Start Dataset extract
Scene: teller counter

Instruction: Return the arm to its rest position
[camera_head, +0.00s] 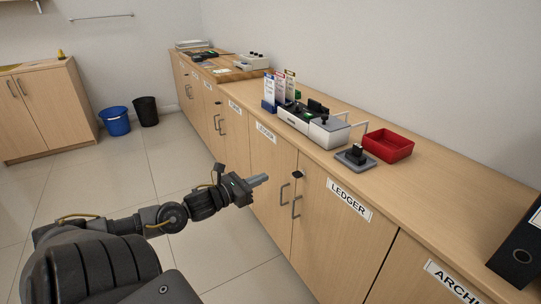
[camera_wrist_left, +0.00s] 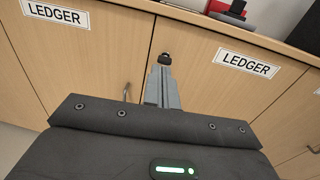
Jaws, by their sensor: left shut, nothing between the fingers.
End Dataset extract
### Aim
Without the images, write out each line of the data verbatim.

### Task answer
Scene: teller counter

Instruction: Return the arm to its rest position
[camera_head, +0.00s] 
[camera_wrist_left, +0.00s] 
Jaws, by their sensor: left shut, nothing between the fingers.

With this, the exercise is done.